Pelosi became a champion of natural gas, pushing for tax benefits as well as aggressively backing global warming legislation that would tax carbon emissions. Natural gas would benefit enormously if any of these bills became law. Pelosi went so far as to state on Meet the Press, "I believe in natural gas as a clean, cheap alternative to fossil fuels." (Of course, natural gas is a fossil fuel.) There is nothing wrong with a policy decision to reduce our dependence on foreign oil. But there is something wrong when the policymaker has a financial stake in the game.

In 2008, Clean Energy Fuels also backed California Proposition 10, a ballot initiative that would require the state to float a $5 billion bond offering to subsidize the purchase of "alternative fuel" vehicles. Clean Energy Fuels donated at least $3.2 million to the ballot campaign. Nancy Pelosi endorsed the initiative.

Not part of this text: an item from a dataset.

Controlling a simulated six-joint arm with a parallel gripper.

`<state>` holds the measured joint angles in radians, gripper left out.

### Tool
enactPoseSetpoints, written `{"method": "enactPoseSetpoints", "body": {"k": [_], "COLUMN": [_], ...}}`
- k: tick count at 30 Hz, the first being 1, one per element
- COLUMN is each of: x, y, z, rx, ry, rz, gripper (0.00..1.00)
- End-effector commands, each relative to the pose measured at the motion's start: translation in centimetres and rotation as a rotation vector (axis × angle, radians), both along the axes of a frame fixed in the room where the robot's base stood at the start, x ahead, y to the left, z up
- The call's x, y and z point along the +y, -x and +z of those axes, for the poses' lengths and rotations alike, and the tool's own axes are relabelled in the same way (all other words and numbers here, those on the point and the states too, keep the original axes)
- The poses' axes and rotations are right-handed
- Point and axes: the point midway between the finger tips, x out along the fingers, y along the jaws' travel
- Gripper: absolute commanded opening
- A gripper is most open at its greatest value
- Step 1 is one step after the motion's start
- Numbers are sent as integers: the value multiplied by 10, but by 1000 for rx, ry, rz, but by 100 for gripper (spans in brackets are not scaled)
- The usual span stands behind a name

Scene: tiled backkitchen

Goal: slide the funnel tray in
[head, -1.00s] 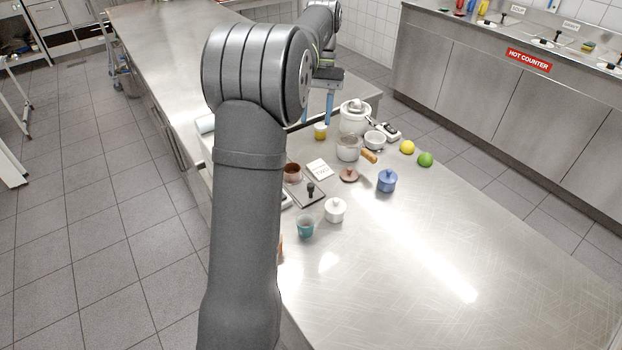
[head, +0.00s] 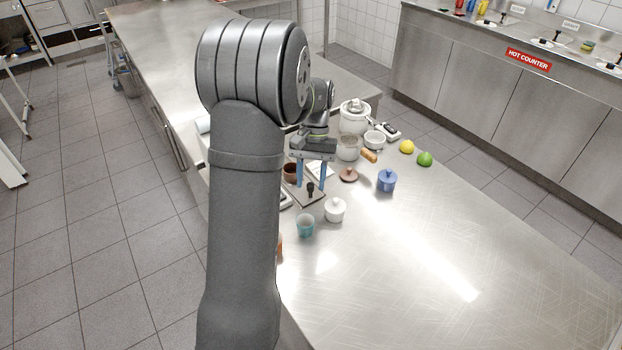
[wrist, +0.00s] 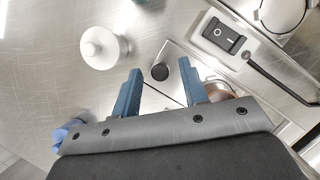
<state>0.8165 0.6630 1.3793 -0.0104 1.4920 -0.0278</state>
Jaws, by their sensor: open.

In corporate America this would be a clear conflict of interest. Persuading a corporation to spend money on an initiative that you as an executive would personally profit from would raise huge questions. And if you were a middle-level employee in the executive branch of government, such a conflict of interest would trigger an investigation. Trying to help companies in which you have a large financial stake become more profitable through congressional legislation is the very definition of conflict of interest. But Pelosi tried to turn what was a vice for most everyone else into a virtue. "I'm investing in something I believe in," she told Meet the Press host Tom Brokaw. "I believe in natural gas as a clean, cheap alternative to fossil fuel." But, of course, she was also investing in something she could make more profitable by changing government policy. When Brokaw asked her that very question, she responded, "That's the marketplace."17

But it's a marketplace where politicians get to set the terms and the rules and influence the outcome. Accumulating wealth or growing the wealth you already have is much easier when you have a piece of the action.